Everyone: you may take this post as a clear signal that the First Thoughts forum is off limits to playtested games, period. I'll be more attentive to this from now on. If you'd like to help, then please report posts which clearly violate it to me. I will not punish or shame the violators, but I will move the threads. It is likely that merely doing this will jack up the Playtesting forum because a lot of content is probably currently hiding in First Thoughts.
I also ask that people pay more attention to games in Playtesting, as those thread authors are clearly braving some fear and demonstrating some seriousness, and they should not be ignored.
Thunder_God:
To pick up on Ron's last line, I don't think it's surprising that Playtesting has less posts than First Thoughts:
1. Many designs don't make it to playtesting.
2. They make it, and then are left alone, and off the designer goes to try something different.
3. Some people don't feel the need to get help on the Playtesting forum, and tweak on their own and discussing with the playtesters directly.
4. Some stuff in First Thoughts is not actually a game, but a game-component idea.
All in all, I for one am not surprised at the disparity.
Patrice:
To back part of what Thunder said, I'd say that the relative depletion of the Playtest forum comes more from design constraints and habits than from site-abuse behaviour. Very few First Thoughts ever make it to Playtest and if they do, they might change and evolve so much that their author feels justified into breaking a new First Thoughts rather than going on with Playtest. From the "you have a game, play it and let's discuss and play again until you publish/share it in some way" point of view, going back into First Thoughts doesn't make sense but it seems that what happens is more "I have an idea, play it, dump it, shape another, start a new game, play it, take back the first one, play it, dump it, start afresh again" in serendipity mode.
On the other hand, Actual Play allows you to talk about the games other people designed. No wonder it's big and fat since it doesn't involve the "creation" process as such. It's what we play, and we play.
There's a side risk here: enforcing First Thoughts would be enforcing the staged vision derivated from the "you have a game, play it" point of view and I don't think Playtest will get any benefit from that. I like that, it's challenging and compels us lurkers/posters into framing a sensible and straightforward game design, but I'd like us to be aware of what that means: that means that if we drop an idea, this idea is supposed to evolve into a game, be tested and shared in such a way that Actual Play will happen afterwards. It's the ideal pattern. Thing is most of us aren't fitting this ideal. Most designers need to muse a long while at design before becoming actual designers and it so happens that The Forge is also a good place to muse at the moment.
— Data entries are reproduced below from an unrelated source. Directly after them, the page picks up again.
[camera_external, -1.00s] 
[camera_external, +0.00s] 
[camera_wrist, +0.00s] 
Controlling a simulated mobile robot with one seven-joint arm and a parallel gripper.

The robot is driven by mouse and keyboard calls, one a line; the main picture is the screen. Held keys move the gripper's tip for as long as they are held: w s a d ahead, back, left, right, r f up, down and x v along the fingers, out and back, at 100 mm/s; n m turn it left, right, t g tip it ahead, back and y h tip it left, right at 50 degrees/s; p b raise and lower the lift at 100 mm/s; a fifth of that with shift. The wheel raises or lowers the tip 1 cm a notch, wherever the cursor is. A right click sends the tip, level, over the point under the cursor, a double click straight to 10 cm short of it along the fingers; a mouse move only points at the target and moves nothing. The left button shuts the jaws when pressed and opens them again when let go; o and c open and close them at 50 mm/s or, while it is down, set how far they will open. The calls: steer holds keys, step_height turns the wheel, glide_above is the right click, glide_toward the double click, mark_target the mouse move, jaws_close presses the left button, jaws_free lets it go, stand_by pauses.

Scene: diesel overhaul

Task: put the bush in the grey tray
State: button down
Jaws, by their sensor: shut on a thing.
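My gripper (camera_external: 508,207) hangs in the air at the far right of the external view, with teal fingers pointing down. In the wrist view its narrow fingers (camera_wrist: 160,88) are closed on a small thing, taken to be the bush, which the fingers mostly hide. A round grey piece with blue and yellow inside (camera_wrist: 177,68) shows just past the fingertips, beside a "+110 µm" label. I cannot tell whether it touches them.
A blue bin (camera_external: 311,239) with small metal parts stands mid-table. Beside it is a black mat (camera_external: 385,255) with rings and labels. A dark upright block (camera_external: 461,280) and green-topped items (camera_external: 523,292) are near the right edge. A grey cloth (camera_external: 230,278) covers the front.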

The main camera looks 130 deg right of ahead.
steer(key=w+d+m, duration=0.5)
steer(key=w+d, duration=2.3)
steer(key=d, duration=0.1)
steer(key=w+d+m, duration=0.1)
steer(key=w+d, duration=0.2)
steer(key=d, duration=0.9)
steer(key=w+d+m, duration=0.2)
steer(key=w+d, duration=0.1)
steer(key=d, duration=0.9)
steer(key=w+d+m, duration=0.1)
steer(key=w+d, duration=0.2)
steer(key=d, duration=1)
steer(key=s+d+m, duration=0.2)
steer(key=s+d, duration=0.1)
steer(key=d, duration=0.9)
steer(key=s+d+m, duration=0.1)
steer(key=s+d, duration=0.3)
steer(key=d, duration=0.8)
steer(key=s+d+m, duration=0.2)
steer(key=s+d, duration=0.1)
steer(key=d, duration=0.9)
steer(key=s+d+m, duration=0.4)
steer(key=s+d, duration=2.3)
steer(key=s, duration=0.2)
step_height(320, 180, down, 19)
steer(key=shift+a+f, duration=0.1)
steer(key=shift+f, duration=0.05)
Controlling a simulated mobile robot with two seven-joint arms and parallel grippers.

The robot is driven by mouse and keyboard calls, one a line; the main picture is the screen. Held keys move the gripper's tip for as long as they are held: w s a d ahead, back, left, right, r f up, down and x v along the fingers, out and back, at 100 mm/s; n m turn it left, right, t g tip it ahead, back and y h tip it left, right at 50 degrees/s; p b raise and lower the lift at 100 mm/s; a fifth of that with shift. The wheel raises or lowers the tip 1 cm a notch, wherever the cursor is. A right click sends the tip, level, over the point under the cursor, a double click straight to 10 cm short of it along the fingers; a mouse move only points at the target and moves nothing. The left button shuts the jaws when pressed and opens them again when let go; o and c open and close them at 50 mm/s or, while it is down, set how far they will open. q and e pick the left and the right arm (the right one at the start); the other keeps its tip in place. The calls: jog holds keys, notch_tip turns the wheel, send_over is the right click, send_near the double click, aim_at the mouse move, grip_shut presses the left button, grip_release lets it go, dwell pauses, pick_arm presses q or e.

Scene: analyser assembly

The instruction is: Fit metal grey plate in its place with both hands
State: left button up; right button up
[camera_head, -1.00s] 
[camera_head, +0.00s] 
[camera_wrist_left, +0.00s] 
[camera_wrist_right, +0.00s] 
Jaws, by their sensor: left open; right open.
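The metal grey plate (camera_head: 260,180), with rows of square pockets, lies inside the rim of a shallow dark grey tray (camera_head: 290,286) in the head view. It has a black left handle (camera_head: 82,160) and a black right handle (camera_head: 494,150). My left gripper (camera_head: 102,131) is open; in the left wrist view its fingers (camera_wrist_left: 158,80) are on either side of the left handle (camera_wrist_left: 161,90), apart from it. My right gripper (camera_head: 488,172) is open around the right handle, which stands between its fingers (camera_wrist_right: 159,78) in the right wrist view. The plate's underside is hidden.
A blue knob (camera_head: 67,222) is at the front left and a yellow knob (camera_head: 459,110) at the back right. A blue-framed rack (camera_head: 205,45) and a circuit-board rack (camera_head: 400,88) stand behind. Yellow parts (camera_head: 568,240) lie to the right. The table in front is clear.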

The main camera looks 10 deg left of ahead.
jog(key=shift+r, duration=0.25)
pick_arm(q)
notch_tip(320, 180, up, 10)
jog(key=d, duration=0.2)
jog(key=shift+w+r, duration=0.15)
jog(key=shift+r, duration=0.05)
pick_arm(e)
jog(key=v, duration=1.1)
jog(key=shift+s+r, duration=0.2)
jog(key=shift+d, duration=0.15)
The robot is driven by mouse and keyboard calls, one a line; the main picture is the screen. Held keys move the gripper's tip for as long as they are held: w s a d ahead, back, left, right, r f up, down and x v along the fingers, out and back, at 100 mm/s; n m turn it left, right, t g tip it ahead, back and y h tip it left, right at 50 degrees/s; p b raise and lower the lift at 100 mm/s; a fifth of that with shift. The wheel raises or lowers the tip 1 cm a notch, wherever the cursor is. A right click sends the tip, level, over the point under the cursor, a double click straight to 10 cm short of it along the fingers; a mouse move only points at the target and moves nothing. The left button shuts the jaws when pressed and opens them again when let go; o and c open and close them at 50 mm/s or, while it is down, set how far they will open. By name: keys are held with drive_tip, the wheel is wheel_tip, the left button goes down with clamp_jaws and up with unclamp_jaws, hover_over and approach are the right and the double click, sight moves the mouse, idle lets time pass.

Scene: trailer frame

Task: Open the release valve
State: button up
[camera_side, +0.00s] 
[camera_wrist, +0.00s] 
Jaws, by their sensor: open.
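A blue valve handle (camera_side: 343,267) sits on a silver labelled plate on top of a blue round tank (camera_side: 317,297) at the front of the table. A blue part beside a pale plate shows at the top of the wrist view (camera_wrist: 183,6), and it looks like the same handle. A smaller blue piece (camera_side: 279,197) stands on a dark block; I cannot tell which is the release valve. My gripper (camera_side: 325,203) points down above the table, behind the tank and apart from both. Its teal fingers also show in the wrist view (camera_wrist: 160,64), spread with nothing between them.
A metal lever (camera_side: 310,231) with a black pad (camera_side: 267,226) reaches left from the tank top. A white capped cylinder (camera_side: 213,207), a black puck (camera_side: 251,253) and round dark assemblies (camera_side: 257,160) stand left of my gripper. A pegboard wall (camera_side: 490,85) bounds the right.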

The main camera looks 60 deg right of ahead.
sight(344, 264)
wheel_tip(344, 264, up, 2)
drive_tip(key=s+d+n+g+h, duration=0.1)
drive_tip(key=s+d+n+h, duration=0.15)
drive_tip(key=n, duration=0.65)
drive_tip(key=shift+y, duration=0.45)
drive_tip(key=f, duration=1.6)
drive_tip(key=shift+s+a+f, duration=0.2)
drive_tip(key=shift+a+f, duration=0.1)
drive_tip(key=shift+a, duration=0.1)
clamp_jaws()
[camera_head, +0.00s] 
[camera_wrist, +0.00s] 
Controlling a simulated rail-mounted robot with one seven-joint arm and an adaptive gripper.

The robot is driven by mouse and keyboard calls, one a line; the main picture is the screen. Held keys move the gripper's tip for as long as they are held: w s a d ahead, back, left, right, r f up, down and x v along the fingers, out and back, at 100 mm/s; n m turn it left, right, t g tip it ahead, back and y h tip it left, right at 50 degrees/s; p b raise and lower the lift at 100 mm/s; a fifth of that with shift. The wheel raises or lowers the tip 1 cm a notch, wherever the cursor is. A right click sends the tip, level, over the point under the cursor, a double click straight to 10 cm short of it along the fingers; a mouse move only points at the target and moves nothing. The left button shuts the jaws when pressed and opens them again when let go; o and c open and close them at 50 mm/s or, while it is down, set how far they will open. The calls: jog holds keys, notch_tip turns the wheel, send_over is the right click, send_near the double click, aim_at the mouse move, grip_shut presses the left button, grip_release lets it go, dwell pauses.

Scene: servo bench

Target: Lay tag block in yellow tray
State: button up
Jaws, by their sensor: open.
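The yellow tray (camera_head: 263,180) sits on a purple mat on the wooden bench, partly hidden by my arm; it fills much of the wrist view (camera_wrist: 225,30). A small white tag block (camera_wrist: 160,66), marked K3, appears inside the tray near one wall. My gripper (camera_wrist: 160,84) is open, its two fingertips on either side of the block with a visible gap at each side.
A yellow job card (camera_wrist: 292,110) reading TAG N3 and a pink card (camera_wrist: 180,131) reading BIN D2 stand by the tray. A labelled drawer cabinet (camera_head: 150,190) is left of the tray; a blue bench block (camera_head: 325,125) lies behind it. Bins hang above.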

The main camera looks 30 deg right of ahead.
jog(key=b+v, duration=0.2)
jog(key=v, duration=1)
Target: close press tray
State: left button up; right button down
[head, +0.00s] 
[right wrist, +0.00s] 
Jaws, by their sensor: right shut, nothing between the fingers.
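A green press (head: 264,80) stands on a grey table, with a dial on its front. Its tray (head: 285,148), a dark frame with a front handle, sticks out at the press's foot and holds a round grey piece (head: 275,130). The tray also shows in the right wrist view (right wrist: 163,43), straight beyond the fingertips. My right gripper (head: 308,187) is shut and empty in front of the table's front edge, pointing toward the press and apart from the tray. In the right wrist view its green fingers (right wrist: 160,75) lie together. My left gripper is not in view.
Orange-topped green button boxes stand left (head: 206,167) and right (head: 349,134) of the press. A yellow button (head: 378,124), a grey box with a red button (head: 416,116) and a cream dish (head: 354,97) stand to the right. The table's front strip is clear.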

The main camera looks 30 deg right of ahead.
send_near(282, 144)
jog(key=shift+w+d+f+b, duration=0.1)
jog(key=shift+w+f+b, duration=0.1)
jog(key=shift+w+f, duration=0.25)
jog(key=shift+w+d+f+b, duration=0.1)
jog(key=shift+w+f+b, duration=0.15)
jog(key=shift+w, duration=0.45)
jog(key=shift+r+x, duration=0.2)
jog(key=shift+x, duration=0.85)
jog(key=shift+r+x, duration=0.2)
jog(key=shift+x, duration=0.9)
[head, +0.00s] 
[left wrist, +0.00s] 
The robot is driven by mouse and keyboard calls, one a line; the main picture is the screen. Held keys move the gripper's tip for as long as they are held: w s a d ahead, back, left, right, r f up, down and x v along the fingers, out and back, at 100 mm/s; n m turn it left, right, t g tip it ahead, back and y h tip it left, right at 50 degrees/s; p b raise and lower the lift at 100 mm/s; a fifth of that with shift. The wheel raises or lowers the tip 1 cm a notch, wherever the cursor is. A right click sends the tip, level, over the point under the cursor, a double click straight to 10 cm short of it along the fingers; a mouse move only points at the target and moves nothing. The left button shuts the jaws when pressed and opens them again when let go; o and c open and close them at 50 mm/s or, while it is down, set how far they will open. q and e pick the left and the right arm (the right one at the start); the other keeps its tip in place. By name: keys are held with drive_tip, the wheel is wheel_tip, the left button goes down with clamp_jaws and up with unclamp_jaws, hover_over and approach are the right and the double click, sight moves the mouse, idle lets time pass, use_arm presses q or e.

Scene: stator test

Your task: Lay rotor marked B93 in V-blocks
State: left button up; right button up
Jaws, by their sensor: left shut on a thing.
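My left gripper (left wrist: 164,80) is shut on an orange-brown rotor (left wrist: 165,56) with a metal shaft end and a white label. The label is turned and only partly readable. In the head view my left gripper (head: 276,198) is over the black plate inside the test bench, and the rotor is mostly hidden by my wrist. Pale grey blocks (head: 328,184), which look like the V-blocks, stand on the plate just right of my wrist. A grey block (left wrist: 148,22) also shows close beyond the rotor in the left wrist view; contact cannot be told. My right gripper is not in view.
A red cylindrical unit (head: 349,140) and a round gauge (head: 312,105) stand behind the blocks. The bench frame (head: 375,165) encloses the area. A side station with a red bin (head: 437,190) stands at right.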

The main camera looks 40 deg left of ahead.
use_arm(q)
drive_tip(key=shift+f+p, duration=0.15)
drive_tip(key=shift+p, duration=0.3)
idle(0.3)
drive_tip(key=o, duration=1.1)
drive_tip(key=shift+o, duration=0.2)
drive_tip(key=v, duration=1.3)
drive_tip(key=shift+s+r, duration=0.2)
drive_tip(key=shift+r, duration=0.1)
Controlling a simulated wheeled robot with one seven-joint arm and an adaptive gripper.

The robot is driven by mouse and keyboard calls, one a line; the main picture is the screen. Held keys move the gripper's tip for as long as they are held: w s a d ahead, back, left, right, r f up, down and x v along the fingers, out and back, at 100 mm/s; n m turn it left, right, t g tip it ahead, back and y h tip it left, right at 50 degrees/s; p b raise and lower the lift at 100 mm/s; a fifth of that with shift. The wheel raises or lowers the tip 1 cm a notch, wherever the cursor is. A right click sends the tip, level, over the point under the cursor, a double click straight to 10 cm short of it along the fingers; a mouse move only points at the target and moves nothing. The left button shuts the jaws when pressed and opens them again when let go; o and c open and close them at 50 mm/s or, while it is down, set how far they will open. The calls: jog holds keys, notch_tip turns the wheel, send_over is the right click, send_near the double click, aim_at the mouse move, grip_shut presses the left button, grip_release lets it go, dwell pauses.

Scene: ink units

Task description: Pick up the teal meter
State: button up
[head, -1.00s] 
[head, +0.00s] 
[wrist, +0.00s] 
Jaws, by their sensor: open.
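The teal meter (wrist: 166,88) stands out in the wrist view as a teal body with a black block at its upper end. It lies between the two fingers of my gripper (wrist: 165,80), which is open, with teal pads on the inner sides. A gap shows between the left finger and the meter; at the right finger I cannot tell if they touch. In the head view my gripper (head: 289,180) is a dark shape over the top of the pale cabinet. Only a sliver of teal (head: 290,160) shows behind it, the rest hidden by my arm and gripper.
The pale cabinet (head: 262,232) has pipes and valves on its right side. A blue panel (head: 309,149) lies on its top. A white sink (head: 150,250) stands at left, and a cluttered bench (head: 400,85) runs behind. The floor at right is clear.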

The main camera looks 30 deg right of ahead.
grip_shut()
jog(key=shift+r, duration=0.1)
I think most of us (well, I do anyway) consider Playtest entries with a "waw, she/he did it!". Playtest is glory, it shows you were damn serious about this First Thought and I feel very strange reading that one might feel "dumped" here. This forum sets aside the musers and the fledged (however fledging) designers, if I may say so (and I may because I've never ever opened a Playtest thread).
Ron Edwards:
Those are good points too.
I'd like to distinguish between the necessary self-selection factor, which automatically means less and slower posting in Playtesting, and what I see as under-using that forum. I agree it will never be as rapid and high-reply as First Thoughts or Actual Play, and that seems to me to be a good thing. But I do think it should be more active and better utilized than it is now.
In other words, I would like to see David's criticisms addressed behaviorally and in community terms, not structurally as he suggests (a reversion to Indie Design, effectively).
Best, Ron
Lance D. Allen:
The behavioral aspect of the problem is what I was trying, perhaps less than successfully, to address in my last post. My posting and participation here will always be whim-laden, but as I recently made a point to aim my whims at the First Thoughts forums more, Since this thread, I've made a point to look at the Playtesting forum more. I am especially remiss because playtesting is the part of the process I am having the most trouble with. If I would get past this hump with Rats in the Walls and ReCoil, it would do me some good to spend some time focusing on the playtesting efforts of others.
Playtesting is possibly the most important thing you can do for a game, even moreso than designing it. Anyone can toss together some neat ideas and call it a roleplaying game. These days, anyone can make a physical book or a .pdf of those ideas. You don't get quality without making sure the ideas actually work well.